Les options. La Cour de cassation a désormais plusieurs possibilités : la cassation totale, partielle ou encore la validation de l'arrêt de la cour d'appel. L'enjeu de la décision des juges n'est pas financier, puisque Total s'est déjà acquitté des sommes qu'il devait (171 millions d'euros, Rina ayant versé les 30 millions restants), précisant que ces versements étaient "définitifs".

"L'impression qu'on s'est battus pour rien"

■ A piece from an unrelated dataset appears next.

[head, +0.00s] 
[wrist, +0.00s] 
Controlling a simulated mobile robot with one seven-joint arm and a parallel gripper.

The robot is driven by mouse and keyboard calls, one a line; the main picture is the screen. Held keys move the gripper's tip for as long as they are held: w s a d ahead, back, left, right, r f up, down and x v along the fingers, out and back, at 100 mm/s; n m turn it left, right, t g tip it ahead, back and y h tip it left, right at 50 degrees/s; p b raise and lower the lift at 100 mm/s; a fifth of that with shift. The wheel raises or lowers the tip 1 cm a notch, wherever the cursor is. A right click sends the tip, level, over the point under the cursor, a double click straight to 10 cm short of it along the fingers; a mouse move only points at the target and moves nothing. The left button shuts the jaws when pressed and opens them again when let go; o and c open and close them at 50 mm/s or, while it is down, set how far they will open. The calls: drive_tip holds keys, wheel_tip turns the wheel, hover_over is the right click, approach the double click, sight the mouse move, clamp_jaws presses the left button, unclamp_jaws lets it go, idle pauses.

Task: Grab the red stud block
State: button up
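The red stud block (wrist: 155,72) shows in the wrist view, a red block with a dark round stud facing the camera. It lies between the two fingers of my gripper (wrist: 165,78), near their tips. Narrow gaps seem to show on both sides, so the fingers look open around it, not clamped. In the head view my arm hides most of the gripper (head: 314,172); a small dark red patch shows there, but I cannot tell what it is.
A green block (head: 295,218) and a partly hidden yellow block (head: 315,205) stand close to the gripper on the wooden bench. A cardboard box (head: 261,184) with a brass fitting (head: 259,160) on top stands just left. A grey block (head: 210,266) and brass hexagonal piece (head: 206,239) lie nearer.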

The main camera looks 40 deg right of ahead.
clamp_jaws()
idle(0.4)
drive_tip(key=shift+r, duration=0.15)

L'angoisse des victimes. Les parties civiles disent plutôt craindre ses répercussions juridiques, si de nouvelles catastrophes de ce type se produisaient. Aux yeux des collectivités, une cassation totale signifierait "l'impunité" pour les pollueurs. A Batz-sur-Mer, en Loire-Atlantique, l'une des communes les plus touchées par la marée noire, on attend avec angoisse la décision. "Si la Cour de cassation donne raison à l'avocat général, ça serait dégueulasse. On pourra continuer à avoir des bateaux-poubelle. J'aurai l'impression qu'on s'est battus pour rien", dénonce Danielle Rival, la maire de Batz. "Au niveau du droit, il faut tout mettre en oeuvre et rapidement, pour que ça ne se reproduise plus jamais", espère-t-elle.